The lift was cheap (as in no cost) and it lifted it extremely well. It is not for everyone, and it is just an alternative to get a reasonable lift.
Benefits for me was it lifted the rear 2.9 inches and increased the spring rate. I really wanted the increased rate for towing trailers, and I had almost no budget left for parts.
Lately, I have added a vvery heavy front bumper, and my front end is down enough for the heght difference front to rear to be very noticable. So I have a 2.5" add on spring pack from Summit to put on in the front. This will level the whole thing out with a total of 4.25" of front lift and 2.9" of rear lift. (the rear is between 1 and 1.5 inches taller from the factory to start with)
But, like I said, everyone has different needs, desires, and wallets. Just look around hard and pick the spring option(s) that sound best for you.
But, like I said, everyone has different needs, desires, and wallets.
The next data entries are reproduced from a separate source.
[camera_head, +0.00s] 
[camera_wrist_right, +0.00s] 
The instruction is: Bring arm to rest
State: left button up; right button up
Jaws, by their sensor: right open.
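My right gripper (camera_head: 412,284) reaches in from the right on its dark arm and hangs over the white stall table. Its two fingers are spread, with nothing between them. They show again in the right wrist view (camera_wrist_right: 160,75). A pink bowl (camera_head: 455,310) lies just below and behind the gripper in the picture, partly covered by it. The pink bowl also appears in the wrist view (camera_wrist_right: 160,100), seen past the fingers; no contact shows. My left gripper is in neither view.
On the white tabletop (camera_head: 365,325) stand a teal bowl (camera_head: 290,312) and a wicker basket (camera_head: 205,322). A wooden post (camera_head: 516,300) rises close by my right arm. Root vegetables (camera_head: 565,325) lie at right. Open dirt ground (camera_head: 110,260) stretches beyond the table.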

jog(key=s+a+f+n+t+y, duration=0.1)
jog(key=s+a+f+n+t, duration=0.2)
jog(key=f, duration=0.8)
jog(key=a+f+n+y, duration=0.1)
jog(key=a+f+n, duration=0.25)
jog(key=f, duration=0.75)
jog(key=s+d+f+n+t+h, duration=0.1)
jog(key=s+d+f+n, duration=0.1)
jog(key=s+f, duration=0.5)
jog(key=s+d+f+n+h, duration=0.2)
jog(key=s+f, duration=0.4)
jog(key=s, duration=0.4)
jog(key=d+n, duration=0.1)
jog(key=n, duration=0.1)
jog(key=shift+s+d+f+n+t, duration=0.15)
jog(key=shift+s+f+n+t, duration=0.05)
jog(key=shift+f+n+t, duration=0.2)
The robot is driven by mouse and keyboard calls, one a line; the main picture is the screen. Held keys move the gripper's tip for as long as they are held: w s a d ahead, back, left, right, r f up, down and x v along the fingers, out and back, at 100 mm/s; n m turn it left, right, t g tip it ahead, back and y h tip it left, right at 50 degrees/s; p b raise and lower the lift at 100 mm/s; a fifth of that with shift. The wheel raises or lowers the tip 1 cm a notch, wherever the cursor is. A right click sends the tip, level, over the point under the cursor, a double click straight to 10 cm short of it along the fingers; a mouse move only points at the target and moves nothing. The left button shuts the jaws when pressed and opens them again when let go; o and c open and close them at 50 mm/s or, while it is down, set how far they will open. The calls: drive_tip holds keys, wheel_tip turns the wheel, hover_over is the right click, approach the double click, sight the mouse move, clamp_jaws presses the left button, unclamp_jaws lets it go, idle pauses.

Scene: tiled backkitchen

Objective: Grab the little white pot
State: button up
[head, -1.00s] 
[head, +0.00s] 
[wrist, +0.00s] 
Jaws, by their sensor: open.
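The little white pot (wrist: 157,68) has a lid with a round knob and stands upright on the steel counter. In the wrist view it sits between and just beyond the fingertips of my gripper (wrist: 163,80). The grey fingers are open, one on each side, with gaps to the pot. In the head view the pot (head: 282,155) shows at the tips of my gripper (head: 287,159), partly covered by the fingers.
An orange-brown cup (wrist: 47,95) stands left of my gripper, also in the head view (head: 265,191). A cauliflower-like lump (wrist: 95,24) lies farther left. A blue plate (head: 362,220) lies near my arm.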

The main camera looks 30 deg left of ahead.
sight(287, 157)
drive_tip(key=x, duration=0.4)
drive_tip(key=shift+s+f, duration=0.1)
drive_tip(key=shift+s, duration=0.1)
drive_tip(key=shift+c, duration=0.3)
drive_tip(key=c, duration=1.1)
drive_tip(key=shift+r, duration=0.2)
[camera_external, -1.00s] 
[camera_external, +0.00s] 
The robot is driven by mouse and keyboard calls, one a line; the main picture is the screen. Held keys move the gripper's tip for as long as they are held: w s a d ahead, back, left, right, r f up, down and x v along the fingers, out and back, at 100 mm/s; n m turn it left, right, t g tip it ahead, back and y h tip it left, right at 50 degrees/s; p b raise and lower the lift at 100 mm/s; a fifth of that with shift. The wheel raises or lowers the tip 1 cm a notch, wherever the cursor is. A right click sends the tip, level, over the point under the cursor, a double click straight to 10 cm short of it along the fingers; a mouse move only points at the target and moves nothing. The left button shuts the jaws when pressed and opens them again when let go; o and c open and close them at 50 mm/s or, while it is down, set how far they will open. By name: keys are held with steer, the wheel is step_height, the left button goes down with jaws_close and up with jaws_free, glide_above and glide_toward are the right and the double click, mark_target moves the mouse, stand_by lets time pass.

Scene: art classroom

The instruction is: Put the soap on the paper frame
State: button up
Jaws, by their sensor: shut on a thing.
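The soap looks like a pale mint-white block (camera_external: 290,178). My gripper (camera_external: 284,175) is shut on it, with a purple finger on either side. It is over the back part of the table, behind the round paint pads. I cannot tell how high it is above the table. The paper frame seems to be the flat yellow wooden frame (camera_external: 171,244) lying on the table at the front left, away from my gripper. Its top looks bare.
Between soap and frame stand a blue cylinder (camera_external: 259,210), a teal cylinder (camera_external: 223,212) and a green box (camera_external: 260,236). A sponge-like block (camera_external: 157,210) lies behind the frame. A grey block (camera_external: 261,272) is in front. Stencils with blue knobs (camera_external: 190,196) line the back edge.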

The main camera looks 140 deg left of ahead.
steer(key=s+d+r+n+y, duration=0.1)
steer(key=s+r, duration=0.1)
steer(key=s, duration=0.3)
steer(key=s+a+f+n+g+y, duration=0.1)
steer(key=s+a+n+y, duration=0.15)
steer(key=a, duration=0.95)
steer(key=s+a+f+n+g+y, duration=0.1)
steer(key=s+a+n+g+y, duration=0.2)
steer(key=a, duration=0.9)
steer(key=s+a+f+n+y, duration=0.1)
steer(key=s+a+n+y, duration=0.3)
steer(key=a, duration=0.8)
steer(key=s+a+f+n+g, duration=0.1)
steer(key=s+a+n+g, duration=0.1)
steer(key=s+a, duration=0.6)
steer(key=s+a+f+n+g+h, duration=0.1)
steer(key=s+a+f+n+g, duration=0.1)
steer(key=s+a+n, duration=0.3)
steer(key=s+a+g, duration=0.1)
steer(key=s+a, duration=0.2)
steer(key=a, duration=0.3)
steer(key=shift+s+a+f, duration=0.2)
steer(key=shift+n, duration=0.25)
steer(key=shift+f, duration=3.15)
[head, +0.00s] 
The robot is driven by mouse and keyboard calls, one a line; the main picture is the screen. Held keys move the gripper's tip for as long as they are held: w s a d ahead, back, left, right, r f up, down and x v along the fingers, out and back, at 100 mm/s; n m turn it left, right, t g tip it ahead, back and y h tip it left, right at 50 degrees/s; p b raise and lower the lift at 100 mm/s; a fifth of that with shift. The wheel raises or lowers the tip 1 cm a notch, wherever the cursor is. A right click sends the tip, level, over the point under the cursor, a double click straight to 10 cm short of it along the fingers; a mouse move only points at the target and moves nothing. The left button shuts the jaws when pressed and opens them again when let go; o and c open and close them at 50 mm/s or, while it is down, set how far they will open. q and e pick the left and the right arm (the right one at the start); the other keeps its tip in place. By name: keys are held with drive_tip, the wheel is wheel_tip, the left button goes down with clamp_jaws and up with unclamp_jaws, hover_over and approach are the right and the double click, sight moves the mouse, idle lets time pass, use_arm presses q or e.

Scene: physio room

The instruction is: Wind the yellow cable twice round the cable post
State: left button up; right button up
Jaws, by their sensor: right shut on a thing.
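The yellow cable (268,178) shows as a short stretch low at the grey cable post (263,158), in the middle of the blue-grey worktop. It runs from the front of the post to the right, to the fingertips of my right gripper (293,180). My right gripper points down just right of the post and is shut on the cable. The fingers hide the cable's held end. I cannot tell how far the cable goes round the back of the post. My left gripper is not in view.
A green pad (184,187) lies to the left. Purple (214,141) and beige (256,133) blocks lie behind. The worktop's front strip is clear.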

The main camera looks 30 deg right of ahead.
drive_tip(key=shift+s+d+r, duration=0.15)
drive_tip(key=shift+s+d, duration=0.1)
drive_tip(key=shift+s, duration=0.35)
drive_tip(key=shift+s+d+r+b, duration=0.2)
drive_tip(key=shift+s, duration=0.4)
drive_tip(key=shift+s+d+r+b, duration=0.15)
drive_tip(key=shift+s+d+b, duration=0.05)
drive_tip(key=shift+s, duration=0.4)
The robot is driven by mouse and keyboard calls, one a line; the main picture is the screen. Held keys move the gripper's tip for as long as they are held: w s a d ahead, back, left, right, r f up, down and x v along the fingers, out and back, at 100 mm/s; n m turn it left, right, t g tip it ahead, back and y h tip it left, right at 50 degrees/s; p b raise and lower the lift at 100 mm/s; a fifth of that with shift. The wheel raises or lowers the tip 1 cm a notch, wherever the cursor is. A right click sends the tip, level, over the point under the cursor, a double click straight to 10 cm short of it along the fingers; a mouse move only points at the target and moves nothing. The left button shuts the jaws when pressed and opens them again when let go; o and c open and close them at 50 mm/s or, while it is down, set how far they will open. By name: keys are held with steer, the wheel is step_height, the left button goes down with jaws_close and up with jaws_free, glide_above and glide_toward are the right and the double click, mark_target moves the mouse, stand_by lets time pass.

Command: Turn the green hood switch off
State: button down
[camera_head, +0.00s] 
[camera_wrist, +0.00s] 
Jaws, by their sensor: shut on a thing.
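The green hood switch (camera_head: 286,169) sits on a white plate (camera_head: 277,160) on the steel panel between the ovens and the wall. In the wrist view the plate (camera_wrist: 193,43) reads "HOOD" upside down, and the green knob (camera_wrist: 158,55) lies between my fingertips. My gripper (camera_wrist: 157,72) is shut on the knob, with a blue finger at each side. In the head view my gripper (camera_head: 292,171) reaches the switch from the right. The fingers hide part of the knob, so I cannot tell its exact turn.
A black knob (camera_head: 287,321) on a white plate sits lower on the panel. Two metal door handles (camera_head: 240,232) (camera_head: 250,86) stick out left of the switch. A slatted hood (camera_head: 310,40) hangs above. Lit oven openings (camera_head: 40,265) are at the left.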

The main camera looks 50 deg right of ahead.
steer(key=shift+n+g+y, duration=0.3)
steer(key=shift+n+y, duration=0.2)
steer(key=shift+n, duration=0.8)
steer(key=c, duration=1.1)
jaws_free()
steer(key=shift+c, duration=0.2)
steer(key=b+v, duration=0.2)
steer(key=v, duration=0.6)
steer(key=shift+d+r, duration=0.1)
Just look around hard and pick the spring option(s) that sound best for you.
That there is EXCELLENT advice.
If I had to do it all over again, I'd go with W codes up front and either B codes on the rear and RAS, modded B's and RAS, or possibly C codes and RAS.
If I did the C's on the rear, depending on how high it lifted the rear (along with the RAS), I'd probably want to add a spring pack to the W's up front.
I thought that it was necessary to use the 3.5" block instead of the stock ex block to get the proper pinion angle. Does adding the two leafs from the ex give the b codes the proper rise? I am currently waiting on the blocks to install my b codes. I only want to do this once so if someone could clarify........
I wouldn't say necessary, but I would say prudent, or recommended.
There have been posts where guys have done the B's on the rear, kept the stock flat block, and have driveline vibrations that were solved by swapping in the tapered blocks.
There are also guys who have been ok with using the stock block.
Also, using the bigger tapered block raises the rear enough so that the front isn't higher.
For all you ever wanted to know about driveshafts, U joints, angles, and vibration, I found the web site below to be excellent. A bit of a read, but when you get done, ou can determine through proper measuring, whether or not your finished setup has the right angles or not. The guy who did the writeup did a great job.
I have the modified B's and like them alot. I was going to use the B's as they were but I got impatient waiting on the taller blocks that I had to order. By going the modified route I was able to keep the shorter blocks (which should reduce the tendancy for axle wrap), save money (no bigger blocks to buy), get it done right away, get the correct amount of lift and increase the capacity.
I tow a 6500lb. Travel Trailer with 900lbs tongue weight and they work really well. Also, I have not had any driveline vibration issues with this setup.
The process of modifying them was not difficult. A couple good sized c-clamps and longer center bolts was pretty much all you need to do it.
Things went well with the v and modded b swap. only problem is after pulling home my new TT I have a leak in the rear pinion seal. Is this a coincidence or related to the spring swap or TT? Either way I could use some advice on pinion seal stuff.